• [DATASET EXCERPT]
╭──
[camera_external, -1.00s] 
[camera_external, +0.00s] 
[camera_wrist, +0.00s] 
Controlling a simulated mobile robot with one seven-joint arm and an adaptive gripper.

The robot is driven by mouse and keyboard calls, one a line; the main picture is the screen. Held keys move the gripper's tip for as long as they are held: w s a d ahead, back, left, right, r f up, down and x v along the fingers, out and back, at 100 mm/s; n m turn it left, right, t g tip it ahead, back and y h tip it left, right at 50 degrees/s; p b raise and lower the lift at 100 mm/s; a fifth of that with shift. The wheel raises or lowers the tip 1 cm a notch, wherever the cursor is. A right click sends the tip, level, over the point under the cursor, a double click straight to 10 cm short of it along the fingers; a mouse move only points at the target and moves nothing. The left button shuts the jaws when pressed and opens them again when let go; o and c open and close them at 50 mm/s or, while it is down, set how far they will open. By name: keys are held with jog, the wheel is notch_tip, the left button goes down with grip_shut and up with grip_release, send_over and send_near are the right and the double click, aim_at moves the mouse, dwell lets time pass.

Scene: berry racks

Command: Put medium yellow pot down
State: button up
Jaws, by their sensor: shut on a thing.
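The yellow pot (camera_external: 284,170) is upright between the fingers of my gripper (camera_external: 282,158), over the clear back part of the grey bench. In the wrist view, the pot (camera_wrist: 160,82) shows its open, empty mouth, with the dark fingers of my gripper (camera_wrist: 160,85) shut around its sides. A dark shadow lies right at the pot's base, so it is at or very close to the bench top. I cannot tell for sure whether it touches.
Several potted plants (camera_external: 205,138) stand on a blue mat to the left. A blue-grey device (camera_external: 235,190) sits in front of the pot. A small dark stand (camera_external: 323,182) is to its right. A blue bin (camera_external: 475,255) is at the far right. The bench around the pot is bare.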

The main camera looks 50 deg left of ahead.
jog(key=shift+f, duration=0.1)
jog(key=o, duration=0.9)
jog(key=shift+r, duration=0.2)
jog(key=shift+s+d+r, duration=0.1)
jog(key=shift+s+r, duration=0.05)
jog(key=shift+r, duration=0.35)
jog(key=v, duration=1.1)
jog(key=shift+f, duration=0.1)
╰──
• [WORK TO COMPLETE]
Extract exactly the run of lines beginning at the line with "Scene: berry racks" and ending at the line with "State: button up", including both ends and nothing beyond them.

• [SOLUTION FOR THIS PROBLEM]
Scene: berry racks

Command: Put medium yellow pot down
State: button up

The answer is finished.